:: EXERCISE GOAL ::
Spot each line in the records below where the word "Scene" occurs, then copy it.
** Start of MATERIAL FOR THIS EXERCISE **
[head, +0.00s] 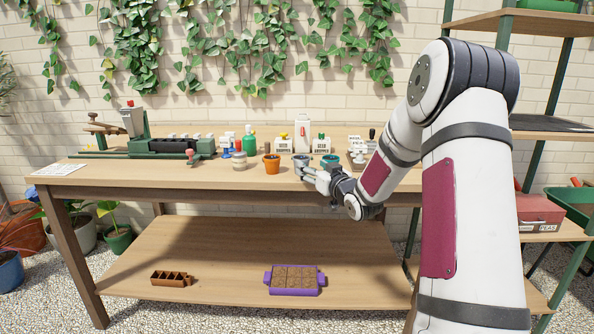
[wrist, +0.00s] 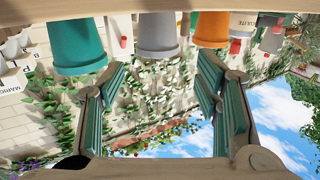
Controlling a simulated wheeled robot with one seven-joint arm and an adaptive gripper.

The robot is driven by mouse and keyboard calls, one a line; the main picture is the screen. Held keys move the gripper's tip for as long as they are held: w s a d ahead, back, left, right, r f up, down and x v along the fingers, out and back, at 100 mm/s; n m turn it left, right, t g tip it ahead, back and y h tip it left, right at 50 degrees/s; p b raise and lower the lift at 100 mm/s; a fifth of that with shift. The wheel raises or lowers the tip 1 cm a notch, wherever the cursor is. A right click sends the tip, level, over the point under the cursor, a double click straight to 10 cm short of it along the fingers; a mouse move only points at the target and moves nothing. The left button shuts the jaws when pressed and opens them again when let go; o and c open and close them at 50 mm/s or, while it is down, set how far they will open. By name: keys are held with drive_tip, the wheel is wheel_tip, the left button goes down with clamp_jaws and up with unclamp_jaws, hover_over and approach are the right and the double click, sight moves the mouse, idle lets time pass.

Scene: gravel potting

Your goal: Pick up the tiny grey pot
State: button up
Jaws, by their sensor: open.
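The tiny grey pot (head: 300,160) stands near the front edge of the workbench in the head view, between an orange pot and a teal pot. In the wrist view, which is upside down, the grey pot (wrist: 157,36) is at the top centre. My gripper (head: 306,173) is at the bench's front edge, just in front of the grey pot. In the wrist view my gripper (wrist: 161,82) is open and empty, its fingers spread to either side of the pot's line. The pot appears just beyond the fingertips; I cannot tell any contact.
The orange pot (head: 271,165) and the teal pot (head: 330,160) flank the grey pot closely. Bottles and small labelled boxes (head: 322,145) stand behind.

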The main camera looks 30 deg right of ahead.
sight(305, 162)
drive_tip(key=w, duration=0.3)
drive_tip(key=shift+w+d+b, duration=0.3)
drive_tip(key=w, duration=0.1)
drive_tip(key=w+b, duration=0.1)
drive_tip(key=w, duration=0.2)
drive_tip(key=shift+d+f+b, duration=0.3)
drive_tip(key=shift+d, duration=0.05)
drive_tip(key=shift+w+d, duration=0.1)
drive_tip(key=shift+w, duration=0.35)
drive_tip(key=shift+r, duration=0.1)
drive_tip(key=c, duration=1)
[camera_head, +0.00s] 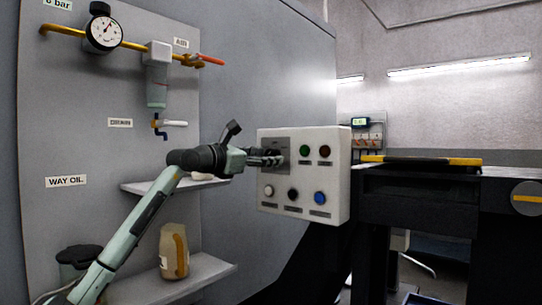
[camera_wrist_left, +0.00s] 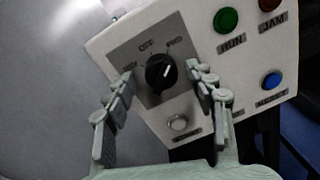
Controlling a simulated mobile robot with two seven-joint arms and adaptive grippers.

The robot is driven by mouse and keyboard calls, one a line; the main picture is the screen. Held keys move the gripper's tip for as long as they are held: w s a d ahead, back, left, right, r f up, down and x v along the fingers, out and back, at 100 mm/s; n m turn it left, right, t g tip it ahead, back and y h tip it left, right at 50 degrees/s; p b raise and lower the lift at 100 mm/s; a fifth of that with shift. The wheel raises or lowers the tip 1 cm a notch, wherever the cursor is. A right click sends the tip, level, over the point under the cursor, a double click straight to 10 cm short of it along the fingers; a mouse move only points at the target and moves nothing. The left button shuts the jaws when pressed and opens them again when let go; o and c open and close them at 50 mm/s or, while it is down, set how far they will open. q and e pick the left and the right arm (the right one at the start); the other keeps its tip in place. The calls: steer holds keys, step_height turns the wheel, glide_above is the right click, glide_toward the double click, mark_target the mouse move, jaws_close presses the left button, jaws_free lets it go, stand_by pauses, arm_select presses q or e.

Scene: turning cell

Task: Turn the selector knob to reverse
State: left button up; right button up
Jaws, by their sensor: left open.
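The selector knob (camera_wrist_left: 159,73) is black and round with a white pointer mark. It sits on a dark plate marked OFF at the top and FWD at the upper right; a left label, partly hard to read, looks like REV. The mark points up and right, toward FWD. My left gripper (camera_wrist_left: 160,78) is open, with one finger on each side of the knob and gaps showing; contact cannot be seen. In the head view my left gripper (camera_head: 274,157) is in front of the control box (camera_head: 341,180) and hides the knob. My right gripper is not in view.
Near the knob are a green button (camera_wrist_left: 227,20), a red button (camera_wrist_left: 269,4), a white button (camera_wrist_left: 178,122) and a blue button (camera_wrist_left: 271,80). Shelves (camera_head: 205,272) with a jug (camera_head: 174,252) are at the left. A dark bench (camera_head: 420,190) is at the right.

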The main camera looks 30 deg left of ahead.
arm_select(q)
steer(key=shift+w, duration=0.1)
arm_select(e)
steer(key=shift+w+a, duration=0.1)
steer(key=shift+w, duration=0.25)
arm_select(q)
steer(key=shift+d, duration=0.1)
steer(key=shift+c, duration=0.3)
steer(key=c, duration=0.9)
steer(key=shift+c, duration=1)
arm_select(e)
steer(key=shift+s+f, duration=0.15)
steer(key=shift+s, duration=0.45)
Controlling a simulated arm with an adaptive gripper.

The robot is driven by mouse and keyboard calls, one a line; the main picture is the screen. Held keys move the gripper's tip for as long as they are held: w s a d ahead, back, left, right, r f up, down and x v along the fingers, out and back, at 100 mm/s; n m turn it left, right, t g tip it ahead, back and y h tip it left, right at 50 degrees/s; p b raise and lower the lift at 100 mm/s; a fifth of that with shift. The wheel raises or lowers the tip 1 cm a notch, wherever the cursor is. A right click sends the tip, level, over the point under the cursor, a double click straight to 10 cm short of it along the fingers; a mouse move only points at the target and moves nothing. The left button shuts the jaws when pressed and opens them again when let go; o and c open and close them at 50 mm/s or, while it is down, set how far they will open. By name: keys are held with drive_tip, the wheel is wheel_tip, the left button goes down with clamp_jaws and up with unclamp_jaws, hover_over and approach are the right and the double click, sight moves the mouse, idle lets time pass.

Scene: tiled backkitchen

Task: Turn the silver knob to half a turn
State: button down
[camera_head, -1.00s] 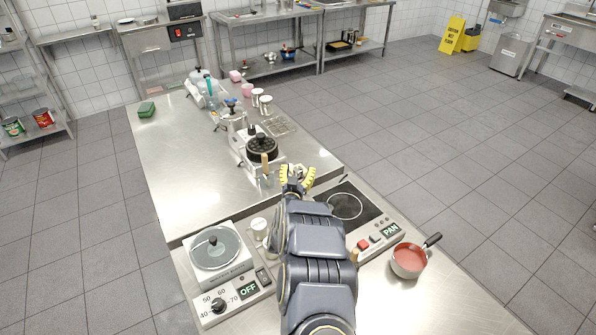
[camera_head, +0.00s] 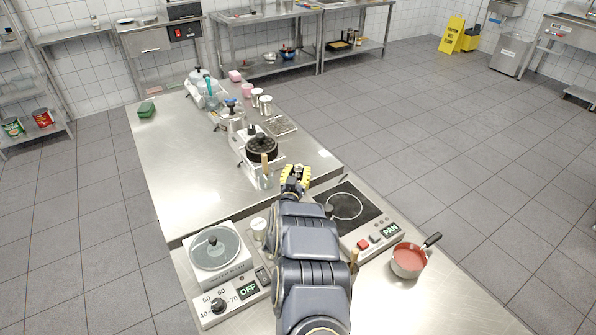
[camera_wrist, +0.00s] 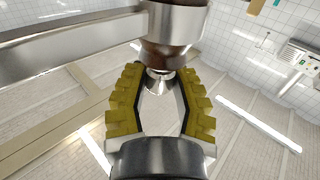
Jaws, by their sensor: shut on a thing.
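My gripper (camera_head: 295,178) has yellow ridged fingers and is at the end of my dark arm, near the front edge of the raised counter. In the wrist view its two fingers (camera_wrist: 160,85) stand on either side of a shiny silver piece, which looks like the silver knob (camera_wrist: 160,92), and are shut on it. A silver cylinder with a brown band (camera_wrist: 175,25) is just beyond the fingertips. In the head view the held piece is mostly hidden by my gripper, so how far it is turned cannot be told.
A black-topped appliance (camera_head: 261,149) stands behind my gripper.

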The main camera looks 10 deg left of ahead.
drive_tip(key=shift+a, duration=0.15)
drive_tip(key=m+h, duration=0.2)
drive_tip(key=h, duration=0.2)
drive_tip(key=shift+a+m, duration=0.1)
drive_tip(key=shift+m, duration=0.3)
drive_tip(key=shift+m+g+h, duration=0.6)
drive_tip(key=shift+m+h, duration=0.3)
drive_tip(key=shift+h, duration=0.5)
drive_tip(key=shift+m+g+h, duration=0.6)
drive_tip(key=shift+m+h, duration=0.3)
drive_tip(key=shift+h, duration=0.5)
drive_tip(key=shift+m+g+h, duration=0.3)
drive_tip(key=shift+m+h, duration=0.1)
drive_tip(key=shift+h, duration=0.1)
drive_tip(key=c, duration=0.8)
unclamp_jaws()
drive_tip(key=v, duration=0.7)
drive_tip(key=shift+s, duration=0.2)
** End of MATERIAL FOR THIS EXERCISE **
:: EXERCISE OUTPUT ::
Scene: gravel potting
Scene: turning cell
Scene: tiled backkitchen

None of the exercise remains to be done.